* [EXERCISE] From the records, pick out and copy each line containing "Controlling".

* [PROVIDED RECORDS]
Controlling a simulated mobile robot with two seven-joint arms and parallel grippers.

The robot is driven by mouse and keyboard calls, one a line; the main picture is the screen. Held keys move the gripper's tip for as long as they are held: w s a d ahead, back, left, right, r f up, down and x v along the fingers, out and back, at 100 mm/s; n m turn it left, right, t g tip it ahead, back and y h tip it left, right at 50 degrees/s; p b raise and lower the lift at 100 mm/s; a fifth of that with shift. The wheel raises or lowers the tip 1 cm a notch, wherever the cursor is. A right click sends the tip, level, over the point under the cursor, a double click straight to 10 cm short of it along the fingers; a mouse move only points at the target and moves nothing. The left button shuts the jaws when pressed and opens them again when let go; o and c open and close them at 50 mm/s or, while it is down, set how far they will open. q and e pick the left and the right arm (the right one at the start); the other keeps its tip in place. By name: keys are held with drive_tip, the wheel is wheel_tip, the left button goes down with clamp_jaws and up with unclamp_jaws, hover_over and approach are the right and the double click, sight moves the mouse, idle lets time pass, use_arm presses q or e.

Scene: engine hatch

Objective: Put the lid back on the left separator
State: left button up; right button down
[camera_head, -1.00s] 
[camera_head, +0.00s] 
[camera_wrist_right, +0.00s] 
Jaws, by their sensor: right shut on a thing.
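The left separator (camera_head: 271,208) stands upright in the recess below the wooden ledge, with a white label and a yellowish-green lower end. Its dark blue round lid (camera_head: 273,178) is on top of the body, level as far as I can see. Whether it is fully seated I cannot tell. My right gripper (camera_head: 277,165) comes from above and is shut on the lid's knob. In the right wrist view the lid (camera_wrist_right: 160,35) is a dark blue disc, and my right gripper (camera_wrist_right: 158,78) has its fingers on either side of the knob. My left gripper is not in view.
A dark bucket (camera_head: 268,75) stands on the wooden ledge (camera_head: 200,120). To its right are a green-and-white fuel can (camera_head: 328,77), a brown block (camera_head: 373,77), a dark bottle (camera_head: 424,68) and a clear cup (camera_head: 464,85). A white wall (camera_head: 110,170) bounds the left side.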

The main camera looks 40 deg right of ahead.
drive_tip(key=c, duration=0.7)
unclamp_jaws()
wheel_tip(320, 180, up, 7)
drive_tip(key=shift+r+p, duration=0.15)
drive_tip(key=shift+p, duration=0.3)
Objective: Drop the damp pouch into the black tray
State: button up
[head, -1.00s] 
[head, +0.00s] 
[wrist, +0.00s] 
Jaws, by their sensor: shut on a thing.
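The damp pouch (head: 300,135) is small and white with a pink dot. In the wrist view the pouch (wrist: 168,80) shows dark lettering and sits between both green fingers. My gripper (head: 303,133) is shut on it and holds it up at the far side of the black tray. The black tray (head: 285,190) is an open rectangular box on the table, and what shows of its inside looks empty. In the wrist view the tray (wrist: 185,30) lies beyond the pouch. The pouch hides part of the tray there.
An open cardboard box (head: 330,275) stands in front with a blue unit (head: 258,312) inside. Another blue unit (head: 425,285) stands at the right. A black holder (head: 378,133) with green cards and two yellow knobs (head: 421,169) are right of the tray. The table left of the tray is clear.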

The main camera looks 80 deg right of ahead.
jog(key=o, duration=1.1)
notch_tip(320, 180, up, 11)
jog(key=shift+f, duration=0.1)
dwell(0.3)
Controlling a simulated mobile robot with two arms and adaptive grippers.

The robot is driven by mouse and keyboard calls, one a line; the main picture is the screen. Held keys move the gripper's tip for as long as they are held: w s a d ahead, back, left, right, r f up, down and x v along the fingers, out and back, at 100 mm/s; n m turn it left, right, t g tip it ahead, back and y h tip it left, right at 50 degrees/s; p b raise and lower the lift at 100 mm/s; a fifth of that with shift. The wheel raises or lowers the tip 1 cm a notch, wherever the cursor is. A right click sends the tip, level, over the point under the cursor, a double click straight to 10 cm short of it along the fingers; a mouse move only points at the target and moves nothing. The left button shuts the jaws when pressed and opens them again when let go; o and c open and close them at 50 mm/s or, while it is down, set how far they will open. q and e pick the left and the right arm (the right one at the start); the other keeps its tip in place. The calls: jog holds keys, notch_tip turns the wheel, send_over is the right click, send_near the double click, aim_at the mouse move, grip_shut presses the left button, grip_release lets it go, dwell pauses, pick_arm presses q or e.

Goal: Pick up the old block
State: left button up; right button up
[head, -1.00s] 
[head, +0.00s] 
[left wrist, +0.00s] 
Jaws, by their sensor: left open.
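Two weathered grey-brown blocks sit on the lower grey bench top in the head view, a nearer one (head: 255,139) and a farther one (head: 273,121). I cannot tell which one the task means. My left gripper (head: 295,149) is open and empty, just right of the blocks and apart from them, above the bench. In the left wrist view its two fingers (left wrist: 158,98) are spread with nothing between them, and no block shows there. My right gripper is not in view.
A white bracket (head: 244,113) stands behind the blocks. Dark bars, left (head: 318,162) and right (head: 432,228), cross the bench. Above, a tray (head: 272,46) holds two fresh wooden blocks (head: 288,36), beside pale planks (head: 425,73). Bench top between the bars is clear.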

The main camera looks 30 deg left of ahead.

* [SOLUTION FOR THIS EXERCISE]
Controlling a simulated mobile robot with two seven-joint arms and parallel grippers.
Controlling a simulated mobile robot with two arms and adaptive grippers.

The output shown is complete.